## Data for this exercise

- - - -

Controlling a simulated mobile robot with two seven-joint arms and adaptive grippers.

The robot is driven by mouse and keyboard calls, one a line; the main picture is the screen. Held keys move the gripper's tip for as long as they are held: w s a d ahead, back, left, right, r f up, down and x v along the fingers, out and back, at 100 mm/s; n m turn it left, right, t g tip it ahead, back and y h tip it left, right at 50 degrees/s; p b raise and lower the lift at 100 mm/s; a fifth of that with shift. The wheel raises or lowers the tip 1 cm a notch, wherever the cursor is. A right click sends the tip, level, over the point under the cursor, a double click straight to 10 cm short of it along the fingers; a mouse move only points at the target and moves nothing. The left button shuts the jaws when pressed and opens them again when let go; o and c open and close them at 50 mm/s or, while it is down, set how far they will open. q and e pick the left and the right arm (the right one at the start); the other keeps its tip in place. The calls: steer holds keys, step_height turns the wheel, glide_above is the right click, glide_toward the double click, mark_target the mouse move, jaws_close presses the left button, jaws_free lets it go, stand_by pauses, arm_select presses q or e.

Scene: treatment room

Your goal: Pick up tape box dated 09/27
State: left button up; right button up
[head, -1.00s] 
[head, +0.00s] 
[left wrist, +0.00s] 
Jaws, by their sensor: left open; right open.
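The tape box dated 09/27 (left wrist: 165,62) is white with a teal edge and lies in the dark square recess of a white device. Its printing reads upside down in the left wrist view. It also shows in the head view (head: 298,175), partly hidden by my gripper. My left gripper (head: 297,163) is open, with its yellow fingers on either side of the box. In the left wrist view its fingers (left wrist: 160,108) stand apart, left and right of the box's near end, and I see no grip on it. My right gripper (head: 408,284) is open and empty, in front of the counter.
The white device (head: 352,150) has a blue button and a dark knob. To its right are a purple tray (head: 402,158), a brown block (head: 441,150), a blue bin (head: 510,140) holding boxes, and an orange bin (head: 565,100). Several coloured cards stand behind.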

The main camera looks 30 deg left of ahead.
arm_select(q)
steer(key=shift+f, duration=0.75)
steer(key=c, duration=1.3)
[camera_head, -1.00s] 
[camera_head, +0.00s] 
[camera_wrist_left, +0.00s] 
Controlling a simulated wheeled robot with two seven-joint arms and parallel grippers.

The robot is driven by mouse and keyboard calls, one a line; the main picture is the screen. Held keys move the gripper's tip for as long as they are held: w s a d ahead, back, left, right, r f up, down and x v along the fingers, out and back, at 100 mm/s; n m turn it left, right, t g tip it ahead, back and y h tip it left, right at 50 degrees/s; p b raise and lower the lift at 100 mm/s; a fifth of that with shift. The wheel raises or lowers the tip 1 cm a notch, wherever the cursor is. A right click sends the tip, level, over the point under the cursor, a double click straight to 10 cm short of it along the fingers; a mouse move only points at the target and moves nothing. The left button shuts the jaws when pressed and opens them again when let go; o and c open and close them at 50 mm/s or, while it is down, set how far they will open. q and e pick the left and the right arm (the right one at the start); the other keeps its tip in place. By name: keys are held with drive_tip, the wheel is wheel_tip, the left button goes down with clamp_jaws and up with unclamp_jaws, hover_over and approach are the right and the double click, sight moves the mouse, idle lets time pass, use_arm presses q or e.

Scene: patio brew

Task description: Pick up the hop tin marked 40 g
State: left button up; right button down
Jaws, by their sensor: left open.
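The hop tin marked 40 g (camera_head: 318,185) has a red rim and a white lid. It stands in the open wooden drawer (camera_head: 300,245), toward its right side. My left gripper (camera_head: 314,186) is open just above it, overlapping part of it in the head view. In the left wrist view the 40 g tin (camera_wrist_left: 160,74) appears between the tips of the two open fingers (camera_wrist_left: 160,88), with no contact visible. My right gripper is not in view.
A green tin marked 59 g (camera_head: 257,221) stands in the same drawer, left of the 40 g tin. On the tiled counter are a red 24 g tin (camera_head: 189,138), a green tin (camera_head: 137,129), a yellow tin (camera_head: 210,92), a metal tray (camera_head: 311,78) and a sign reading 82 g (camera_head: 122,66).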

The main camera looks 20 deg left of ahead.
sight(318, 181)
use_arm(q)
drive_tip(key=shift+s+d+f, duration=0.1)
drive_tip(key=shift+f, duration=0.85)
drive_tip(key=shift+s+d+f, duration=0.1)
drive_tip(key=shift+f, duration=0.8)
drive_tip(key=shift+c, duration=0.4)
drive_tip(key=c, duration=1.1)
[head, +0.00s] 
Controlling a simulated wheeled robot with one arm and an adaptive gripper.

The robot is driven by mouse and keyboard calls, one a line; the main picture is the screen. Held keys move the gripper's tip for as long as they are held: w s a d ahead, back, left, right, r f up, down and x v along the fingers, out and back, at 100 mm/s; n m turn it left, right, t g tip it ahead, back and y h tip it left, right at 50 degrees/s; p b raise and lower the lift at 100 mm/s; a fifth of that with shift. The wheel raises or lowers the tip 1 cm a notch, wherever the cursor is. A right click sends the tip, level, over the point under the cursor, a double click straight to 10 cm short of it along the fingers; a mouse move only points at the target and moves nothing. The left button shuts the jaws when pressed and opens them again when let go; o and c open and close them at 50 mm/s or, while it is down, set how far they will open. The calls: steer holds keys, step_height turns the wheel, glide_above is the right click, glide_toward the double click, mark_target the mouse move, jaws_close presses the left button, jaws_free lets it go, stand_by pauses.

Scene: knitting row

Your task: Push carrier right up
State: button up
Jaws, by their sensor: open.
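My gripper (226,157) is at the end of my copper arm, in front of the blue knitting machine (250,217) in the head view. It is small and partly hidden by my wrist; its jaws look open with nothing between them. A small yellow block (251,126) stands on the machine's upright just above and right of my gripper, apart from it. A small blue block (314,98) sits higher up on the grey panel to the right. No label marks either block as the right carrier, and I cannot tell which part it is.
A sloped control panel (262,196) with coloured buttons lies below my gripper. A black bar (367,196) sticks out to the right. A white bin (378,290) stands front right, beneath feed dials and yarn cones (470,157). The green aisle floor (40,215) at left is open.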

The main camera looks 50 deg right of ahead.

- - - -

## Exercise description
Select the lines in this material that hold the word "adaptive", leaving none out.

## Task output
Controlling a simulated mobile robot with two seven-joint arms and adaptive grippers.
Controlling a simulated wheeled robot with one arm and an adaptive gripper.

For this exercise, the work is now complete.